─── MATERIAL

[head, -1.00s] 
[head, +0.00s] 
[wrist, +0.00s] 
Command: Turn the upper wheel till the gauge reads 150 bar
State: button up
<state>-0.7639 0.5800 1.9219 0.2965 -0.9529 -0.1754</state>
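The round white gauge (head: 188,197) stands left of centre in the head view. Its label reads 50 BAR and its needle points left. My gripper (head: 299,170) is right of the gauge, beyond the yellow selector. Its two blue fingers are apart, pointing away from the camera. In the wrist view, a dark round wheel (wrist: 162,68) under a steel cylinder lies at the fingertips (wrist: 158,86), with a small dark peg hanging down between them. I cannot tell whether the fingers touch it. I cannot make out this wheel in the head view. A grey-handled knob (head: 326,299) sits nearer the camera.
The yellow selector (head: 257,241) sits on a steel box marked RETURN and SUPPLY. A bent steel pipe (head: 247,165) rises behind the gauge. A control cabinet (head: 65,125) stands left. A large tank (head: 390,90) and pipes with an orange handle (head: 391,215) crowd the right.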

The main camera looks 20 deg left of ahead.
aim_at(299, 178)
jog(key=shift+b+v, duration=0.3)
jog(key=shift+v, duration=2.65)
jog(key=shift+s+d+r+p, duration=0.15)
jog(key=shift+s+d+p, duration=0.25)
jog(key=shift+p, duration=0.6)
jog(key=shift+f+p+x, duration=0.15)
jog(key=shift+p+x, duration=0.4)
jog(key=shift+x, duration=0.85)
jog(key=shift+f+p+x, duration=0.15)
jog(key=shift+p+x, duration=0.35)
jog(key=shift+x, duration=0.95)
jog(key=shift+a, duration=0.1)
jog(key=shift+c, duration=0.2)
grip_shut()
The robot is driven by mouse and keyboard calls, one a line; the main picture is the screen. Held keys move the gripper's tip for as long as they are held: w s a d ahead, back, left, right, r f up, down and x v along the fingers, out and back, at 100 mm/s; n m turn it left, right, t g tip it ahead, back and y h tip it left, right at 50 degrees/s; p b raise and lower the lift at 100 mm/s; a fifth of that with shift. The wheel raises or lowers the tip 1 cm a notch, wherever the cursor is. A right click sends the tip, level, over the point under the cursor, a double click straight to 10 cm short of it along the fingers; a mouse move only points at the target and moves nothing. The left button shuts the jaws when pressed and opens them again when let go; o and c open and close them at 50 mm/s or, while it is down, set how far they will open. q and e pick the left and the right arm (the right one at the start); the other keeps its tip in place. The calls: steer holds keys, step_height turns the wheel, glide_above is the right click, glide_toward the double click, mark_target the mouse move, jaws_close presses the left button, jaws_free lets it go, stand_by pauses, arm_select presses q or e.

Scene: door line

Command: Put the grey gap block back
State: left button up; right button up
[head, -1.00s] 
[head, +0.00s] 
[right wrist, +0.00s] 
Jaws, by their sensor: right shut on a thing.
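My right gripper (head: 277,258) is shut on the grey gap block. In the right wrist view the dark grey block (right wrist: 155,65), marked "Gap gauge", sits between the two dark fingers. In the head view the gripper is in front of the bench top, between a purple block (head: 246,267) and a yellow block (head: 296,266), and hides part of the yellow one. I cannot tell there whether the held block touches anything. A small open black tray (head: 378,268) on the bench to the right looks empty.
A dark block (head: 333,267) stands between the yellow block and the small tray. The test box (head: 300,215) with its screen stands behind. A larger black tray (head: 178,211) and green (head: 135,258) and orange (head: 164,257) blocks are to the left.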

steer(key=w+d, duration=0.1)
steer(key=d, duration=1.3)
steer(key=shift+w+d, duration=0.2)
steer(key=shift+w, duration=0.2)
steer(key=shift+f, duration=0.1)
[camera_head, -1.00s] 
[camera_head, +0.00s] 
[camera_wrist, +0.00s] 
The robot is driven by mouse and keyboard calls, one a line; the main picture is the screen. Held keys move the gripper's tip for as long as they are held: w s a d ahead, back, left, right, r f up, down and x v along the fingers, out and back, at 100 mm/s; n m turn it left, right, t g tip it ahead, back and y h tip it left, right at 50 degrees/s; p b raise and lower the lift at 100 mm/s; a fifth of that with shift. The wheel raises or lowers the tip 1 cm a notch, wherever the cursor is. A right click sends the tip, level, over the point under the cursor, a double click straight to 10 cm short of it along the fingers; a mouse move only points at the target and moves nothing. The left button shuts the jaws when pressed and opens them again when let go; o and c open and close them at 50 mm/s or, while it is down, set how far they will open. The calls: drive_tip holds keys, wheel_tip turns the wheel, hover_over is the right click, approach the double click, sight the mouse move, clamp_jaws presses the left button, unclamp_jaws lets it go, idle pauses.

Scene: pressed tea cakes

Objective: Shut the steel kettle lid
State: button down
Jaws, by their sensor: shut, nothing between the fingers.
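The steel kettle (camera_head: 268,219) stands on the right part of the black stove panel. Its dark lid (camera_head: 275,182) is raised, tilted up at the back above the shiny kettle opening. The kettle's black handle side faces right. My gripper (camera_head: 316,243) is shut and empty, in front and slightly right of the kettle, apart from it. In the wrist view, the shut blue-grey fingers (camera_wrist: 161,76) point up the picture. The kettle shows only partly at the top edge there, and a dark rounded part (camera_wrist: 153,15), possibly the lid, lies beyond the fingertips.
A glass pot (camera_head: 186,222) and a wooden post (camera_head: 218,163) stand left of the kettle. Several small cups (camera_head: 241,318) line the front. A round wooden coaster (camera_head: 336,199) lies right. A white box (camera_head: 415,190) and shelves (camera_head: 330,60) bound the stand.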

──────

INSTRUCTION -> Taking the material above, extract exactly and only the lines from the line with "[camera_head, -1.00s]" to the line with "[camera_wrist, +0.00s]", inclusive of both.

SOLUTION TO THIS TASK ->
[camera_head, -1.00s] 
[camera_head, +0.00s] 
[camera_wrist, +0.00s] 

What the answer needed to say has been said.